▶ **YOUR TASK**
Line by line, reproduce exactly the beginning of the listing below, ending with the line that contains "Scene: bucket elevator" and adding nothing.
______________________________
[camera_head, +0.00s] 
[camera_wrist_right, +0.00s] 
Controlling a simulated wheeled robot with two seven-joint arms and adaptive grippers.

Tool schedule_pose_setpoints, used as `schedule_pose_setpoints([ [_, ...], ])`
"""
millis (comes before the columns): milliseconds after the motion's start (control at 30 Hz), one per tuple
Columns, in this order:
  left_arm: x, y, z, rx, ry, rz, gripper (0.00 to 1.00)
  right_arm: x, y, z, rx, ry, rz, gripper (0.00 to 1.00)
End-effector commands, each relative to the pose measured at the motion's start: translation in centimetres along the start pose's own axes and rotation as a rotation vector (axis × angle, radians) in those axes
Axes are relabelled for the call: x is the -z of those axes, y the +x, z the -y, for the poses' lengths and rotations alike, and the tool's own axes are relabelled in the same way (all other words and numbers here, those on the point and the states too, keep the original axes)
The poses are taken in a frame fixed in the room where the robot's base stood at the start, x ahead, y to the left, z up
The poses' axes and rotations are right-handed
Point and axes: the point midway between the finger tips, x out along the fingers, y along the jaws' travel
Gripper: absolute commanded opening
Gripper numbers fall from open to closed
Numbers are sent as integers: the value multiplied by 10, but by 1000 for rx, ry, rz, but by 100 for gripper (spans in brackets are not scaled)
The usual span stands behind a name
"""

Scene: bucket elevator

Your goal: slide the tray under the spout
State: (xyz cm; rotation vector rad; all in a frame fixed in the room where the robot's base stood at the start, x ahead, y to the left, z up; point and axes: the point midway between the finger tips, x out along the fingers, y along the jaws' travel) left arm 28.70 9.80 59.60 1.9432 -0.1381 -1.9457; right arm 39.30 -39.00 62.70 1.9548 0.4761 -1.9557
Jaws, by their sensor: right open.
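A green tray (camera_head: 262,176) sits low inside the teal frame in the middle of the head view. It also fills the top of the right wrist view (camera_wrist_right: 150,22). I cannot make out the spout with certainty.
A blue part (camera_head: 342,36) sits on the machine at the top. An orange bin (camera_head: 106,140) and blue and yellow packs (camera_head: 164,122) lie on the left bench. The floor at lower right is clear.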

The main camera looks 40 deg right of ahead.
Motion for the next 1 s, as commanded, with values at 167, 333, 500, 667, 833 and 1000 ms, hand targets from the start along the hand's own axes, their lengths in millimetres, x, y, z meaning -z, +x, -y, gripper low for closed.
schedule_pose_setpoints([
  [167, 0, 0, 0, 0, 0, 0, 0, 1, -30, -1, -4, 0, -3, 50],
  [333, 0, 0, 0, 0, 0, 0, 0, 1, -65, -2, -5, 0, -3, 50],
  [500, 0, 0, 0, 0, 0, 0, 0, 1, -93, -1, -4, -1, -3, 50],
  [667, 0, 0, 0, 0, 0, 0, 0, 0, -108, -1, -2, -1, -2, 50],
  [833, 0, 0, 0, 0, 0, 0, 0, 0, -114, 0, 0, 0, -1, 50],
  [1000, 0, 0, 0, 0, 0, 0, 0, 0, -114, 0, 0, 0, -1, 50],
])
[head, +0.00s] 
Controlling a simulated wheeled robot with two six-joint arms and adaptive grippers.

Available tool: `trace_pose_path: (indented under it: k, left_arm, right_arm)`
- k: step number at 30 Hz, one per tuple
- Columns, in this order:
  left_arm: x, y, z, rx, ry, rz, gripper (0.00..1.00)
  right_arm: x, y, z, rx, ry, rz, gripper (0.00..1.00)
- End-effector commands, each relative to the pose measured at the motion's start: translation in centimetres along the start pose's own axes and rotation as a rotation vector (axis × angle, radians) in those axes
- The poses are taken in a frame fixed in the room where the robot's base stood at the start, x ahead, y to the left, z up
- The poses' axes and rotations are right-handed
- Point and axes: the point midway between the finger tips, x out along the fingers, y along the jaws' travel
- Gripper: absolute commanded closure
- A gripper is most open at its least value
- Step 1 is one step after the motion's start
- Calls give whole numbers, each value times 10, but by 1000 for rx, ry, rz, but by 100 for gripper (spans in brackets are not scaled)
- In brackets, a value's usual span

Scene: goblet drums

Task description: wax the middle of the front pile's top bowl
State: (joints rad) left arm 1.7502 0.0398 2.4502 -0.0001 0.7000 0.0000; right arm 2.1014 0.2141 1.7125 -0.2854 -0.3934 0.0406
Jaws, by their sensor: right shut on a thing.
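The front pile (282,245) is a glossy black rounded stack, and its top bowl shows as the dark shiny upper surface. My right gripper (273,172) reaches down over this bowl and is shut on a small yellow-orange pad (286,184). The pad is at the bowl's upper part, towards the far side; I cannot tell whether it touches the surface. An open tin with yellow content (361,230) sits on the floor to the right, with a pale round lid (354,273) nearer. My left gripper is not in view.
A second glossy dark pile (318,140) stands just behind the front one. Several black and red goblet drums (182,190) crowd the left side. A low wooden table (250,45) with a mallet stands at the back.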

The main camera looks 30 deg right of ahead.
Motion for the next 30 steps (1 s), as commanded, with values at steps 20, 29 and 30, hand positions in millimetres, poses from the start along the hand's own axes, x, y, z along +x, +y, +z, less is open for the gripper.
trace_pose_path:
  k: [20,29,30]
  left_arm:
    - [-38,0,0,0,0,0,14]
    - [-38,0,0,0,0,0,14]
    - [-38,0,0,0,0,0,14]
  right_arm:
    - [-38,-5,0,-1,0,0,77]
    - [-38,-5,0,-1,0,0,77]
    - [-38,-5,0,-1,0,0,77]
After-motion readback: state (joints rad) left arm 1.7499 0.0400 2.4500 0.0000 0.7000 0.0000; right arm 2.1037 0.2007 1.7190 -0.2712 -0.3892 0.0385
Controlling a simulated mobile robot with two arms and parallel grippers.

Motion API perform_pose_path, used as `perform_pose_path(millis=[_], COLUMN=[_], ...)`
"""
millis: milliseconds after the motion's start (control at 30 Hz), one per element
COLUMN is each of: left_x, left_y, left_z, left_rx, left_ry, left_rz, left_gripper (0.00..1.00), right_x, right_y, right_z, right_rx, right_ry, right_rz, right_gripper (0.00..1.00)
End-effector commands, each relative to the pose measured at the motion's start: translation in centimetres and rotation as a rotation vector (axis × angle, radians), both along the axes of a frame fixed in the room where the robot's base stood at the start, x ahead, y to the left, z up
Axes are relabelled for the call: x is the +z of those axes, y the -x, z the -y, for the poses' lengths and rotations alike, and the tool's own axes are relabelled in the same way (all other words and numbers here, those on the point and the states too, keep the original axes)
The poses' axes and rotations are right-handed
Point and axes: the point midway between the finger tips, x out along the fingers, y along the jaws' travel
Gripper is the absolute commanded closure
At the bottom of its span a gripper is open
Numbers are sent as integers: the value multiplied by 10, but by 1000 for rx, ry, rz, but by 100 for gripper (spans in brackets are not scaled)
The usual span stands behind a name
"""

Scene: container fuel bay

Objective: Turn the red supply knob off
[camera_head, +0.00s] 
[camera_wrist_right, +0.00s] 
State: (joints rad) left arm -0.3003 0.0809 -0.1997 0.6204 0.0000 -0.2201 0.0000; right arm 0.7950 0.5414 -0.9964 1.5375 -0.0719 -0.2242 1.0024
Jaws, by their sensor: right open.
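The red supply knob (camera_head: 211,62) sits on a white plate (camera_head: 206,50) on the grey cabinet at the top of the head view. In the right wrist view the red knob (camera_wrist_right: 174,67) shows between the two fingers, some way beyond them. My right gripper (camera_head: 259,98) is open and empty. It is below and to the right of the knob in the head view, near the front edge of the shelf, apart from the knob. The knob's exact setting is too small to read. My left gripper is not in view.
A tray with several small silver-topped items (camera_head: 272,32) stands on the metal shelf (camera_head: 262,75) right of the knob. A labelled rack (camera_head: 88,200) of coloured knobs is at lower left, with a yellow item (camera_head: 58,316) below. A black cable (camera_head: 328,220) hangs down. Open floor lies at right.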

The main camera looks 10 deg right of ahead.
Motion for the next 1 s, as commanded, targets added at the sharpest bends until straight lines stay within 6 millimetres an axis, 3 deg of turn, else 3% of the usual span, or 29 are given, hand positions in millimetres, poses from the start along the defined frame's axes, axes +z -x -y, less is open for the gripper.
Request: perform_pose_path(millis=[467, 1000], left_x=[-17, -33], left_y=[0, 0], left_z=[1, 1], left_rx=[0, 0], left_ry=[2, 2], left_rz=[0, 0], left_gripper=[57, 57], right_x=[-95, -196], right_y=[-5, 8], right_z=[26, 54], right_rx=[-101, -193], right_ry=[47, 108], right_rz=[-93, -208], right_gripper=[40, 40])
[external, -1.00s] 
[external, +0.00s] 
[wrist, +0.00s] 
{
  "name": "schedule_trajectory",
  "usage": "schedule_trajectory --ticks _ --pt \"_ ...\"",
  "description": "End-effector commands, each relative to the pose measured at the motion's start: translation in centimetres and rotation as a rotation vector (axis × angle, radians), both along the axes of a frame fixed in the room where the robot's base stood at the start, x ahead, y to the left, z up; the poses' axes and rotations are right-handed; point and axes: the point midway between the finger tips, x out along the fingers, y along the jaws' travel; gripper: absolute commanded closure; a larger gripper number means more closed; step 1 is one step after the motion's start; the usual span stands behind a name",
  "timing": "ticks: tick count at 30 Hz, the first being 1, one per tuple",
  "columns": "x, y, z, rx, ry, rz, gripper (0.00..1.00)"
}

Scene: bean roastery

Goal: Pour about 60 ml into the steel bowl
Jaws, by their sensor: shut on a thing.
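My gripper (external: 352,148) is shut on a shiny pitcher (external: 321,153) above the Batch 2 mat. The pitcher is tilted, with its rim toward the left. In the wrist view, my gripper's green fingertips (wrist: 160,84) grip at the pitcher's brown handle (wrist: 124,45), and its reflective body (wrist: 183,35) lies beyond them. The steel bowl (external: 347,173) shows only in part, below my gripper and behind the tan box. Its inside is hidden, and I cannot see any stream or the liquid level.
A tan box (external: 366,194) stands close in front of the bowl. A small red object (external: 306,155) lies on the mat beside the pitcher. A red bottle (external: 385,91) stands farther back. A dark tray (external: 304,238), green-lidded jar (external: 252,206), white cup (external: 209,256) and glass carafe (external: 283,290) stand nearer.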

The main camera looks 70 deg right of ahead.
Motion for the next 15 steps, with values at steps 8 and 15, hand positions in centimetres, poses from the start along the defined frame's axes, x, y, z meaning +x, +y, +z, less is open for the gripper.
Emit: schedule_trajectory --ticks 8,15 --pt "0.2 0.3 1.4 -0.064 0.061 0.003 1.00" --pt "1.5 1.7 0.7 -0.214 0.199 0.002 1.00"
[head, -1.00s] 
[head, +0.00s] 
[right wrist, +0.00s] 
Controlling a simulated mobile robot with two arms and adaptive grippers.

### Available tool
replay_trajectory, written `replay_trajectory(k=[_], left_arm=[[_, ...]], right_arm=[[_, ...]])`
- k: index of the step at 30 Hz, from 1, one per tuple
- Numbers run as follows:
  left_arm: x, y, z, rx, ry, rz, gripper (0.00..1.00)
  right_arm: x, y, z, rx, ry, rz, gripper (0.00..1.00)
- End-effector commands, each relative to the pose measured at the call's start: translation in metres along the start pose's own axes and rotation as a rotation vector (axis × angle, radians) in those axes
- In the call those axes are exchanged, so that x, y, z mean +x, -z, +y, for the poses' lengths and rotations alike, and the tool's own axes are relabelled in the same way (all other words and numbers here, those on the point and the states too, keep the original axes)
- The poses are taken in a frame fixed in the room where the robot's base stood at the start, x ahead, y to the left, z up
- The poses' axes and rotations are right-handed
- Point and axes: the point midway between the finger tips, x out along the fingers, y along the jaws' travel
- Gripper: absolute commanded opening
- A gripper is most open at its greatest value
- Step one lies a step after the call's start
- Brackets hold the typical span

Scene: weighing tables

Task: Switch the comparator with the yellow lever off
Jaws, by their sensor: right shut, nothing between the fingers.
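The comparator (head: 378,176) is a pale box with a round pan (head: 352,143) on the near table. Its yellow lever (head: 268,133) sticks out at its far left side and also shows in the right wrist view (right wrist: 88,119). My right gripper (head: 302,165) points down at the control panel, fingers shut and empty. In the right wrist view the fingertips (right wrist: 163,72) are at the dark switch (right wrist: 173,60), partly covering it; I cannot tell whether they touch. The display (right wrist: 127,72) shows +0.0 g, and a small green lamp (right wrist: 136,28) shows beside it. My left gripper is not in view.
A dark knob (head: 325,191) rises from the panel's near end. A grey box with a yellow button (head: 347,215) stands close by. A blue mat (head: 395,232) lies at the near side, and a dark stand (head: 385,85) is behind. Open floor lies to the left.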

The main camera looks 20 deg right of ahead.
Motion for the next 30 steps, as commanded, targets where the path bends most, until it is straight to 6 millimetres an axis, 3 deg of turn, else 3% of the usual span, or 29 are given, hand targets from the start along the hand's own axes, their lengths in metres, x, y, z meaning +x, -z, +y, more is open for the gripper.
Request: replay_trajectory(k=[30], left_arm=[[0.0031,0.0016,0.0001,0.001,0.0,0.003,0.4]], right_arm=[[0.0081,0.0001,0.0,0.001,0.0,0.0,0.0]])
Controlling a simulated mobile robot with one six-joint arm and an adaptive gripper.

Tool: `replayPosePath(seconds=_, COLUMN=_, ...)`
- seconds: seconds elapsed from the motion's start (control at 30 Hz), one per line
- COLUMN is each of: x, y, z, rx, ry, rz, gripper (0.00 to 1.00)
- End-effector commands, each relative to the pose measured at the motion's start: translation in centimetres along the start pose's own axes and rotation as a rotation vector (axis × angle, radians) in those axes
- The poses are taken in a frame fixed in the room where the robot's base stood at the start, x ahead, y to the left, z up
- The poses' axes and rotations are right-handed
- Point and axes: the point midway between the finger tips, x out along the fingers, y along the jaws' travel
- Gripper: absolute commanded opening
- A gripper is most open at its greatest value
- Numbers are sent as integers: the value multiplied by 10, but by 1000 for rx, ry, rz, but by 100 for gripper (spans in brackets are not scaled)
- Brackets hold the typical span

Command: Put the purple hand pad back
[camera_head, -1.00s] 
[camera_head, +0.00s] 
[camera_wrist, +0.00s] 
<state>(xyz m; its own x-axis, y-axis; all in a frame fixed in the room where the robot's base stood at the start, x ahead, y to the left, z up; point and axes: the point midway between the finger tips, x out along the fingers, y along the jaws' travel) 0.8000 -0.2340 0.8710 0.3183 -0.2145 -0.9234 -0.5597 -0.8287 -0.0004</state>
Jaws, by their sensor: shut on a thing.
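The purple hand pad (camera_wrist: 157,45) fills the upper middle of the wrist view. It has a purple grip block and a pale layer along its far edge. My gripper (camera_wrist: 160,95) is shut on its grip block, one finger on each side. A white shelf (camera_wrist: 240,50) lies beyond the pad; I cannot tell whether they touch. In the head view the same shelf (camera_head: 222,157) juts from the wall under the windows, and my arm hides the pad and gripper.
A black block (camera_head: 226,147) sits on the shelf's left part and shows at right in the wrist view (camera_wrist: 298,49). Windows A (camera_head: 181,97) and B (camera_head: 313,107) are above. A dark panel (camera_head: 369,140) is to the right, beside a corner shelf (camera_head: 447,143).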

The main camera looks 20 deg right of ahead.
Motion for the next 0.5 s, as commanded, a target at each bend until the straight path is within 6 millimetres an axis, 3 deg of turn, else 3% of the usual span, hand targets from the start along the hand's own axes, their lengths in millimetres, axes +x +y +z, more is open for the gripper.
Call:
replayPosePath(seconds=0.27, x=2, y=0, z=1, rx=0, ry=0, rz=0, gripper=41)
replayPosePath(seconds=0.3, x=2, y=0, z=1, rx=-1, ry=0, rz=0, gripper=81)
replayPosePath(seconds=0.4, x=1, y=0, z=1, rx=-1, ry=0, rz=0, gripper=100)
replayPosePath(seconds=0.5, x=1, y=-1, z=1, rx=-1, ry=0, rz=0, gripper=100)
______________________________
▶ **EXERCISE RESULT**
[camera_head, +0.00s] 
[camera_wrist_right, +0.00s] 
Controlling a simulated wheeled robot with two seven-joint arms and adaptive grippers.

Tool schedule_pose_setpoints, used as `schedule_pose_setpoints([ [_, ...], ])`
"""
millis (comes before the columns): milliseconds after the motion's start (control at 30 Hz), one per tuple
Columns, in this order:
  left_arm: x, y, z, rx, ry, rz, gripper (0.00 to 1.00)
  right_arm: x, y, z, rx, ry, rz, gripper (0.00 to 1.00)
End-effector commands, each relative to the pose measured at the motion's start: translation in centimetres along the start pose's own axes and rotation as a rotation vector (axis × angle, radians) in those axes
Axes are relabelled for the call: x is the -z of those axes, y the +x, z the -y, for the poses' lengths and rotations alike, and the tool's own axes are relabelled in the same way (all other words and numbers here, those on the point and the states too, keep the original axes)
The poses are taken in a frame fixed in the room where the robot's base stood at the start, x ahead, y to the left, z up
The poses' axes and rotations are right-handed
Point and axes: the point midway between the finger tips, x out along the fingers, y along the jaws' travel
Gripper: absolute commanded opening
Gripper numbers fall from open to closed
Numbers are sent as integers: the value multiplied by 10, but by 1000 for rx, ry, rz, but by 100 for gripper (spans in brackets are not scaled)
The usual span stands behind a name
"""

Scene: bucket elevator

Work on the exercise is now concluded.